Given exercise – Exactly retype the lines of the material from its first line to the line with "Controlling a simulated", including both.

Available data –
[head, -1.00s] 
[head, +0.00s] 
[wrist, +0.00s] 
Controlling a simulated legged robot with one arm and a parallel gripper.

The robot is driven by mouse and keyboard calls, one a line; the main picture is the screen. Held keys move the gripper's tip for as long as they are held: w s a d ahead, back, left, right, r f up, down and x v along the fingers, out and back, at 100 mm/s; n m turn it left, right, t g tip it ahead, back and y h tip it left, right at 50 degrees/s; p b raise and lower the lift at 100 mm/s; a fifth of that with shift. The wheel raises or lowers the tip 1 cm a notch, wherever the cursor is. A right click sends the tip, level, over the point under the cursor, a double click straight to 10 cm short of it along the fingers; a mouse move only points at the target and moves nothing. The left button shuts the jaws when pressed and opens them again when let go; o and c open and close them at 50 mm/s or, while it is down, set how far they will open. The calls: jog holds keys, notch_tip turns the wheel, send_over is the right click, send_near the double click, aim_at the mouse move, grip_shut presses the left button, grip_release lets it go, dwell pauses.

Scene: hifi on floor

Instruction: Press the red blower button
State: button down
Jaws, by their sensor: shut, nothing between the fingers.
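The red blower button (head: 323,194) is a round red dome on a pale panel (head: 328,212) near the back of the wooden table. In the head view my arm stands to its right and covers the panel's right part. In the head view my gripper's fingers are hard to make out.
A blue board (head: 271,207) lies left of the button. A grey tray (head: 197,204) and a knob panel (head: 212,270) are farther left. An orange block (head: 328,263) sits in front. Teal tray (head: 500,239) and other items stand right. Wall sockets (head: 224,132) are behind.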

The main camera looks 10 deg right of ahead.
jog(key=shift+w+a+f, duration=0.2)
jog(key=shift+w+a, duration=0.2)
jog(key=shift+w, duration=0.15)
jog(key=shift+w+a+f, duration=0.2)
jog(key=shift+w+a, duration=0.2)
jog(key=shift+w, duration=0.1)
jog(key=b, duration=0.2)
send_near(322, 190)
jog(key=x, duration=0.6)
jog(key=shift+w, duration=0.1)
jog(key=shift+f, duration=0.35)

Exercise response –
[head, -1.00s] 
[head, +0.00s] 
[wrist, +0.00s] 
Controlling a simulated legged robot with one arm and a parallel gripper.

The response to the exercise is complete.